More than a year after Emma met Erwan, we went on a romantic trip to Boracay, where Erwan proposed. Of course I said yes! I had never met a man more loving, caring, and understanding than Erwan. I could be myself around him—quirks and all—and he treats me like an intellectual equal. I never had that with any of my Filipino boyfriends—and believe me, I had many.

When Emma and I moved to Europe to live with Erwan, it was easy for Emma. She immediately loved the snow and picked up the French language fast! As for me, it wasn’t as easy. I knew I was going to start over, and I weighed the pros and cons before deciding to move to Europe. I just didn’t realize it would be that hard.

Winter seemed exciting in the beginning, but after a while of not getting any sun, the gloom was getting to me. I had to get vitamin D shots to combat the lack of sunshine and happy endorphins.

Unlike Emma, it was such an effort for me to learn the language, in addition to the fact that not so many people in our area speak English. That made it harder for me to make friends. Whenever I’d join Erwan’s friends for a night of drinking or eating, I was often lost in translation. Once in a while they’d ask me, “How are you? Are you okay?” and then they’d go back to speaking in pure French, and I’d be left out on the side.


Whenever I took Emma to school, I could only muster small talk with the teachers and co-parents. I felt lonely. While learning to master the French language, I decided to work. I didn’t want to be just a wife relying on her husband’s money, so I started offering English tutoring on the side. Soon I had regular clients—from Asian migrants to spouses of French nationals. More than the income, it gave me a sense of self-worth.

Three years after I married Erwan and he legally adopted Emma, my French speaking and writing skills improved. I began embracing European ideals, such as being straightforward with your message instead of beating around the bush like we Filipinos tend to do.
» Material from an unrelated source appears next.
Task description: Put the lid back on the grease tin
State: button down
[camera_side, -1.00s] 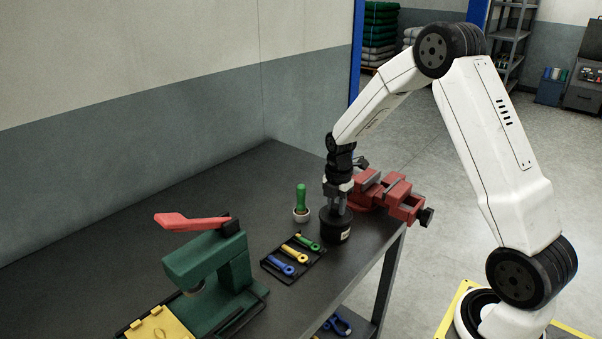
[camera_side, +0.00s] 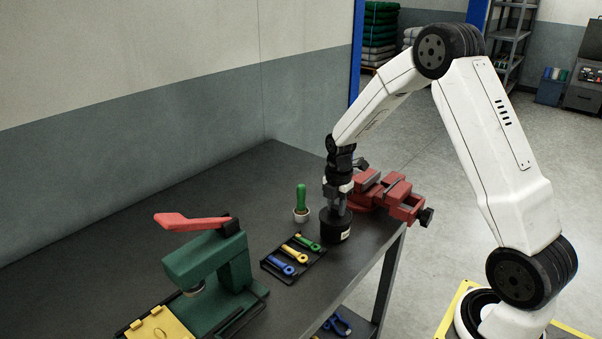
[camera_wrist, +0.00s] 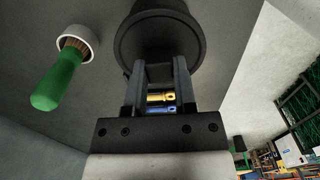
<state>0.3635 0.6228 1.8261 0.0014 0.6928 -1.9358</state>
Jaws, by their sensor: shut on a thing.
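The grease tin (camera_side: 336,231) is a short black cylinder with a small pale label, standing upright on the bench near its right edge. My gripper (camera_side: 337,210) points down over the top of the tin, its fingers at the black lid. In the wrist view my gripper (camera_wrist: 162,68) has its fingers against the round black lid (camera_wrist: 160,30), which has a raised rim. It is shut on the lid. The lid is at the tin's top; I cannot tell whether it is fully seated or slightly above. The grip point is mostly hidden.
A green-handled brush in a white cup (camera_side: 301,214) stands just left of the tin. A red vise (camera_side: 385,195) is close behind at right. A black tray (camera_side: 270,262) of coloured spanners lies in front. A green press (camera_side: 210,270) stands front left. The back left bench is clear.

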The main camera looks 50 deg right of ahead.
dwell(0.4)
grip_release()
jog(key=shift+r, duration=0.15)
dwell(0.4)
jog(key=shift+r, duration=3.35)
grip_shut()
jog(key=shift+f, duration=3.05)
I learned that there’s no need to sulk (tampo) when you can simply say what’s on your mind directly to a person.

My daughter and I have adapted to the French lifestyle so well that whenever I visit Manila, I would get overwhelmed by the extreme traffic, congested streets, overpopulation, and noise of malls. I am grateful for my laid-back and peaceful life in France, and I wouldn’t trade it for the world.


The biggest downside to living in Europe is that I miss having my family and friends—those who truly know me well. I turn to Viber for regular chats with them, and it’s refreshing to be able to make jokes and expressions that only fellow Filipinos would understand. I find it hard to explain certain Pinoy idiosyncrasies to Europeans, like the concept of tampo and why we need the tabo in the toilet.

And while I’m contented with my life in Europe, I still get irked whenever I come home to the Philippines or come across fellow Filipinos who give me that look whenever they find out I’m married to a French man. But then again, who could blame them? I’ve personally met Filipinas who marry for the VISA, even if they could hardly understand their partner. I’ve seen one too many faux relationships between foreigners and Pinays whose main goal is to have the guy take her entire family abroad.


I wish Filipinos would stop assuming that whenever a Pinay marries a foreigner, it’s immediately because she’s “exotic” or is in dire need of a financial provider. In many cases—just like mine—it’s simply because of love.

* This story was told to Kate Alvarez. Names have been changed to protect the privacy of the individuals.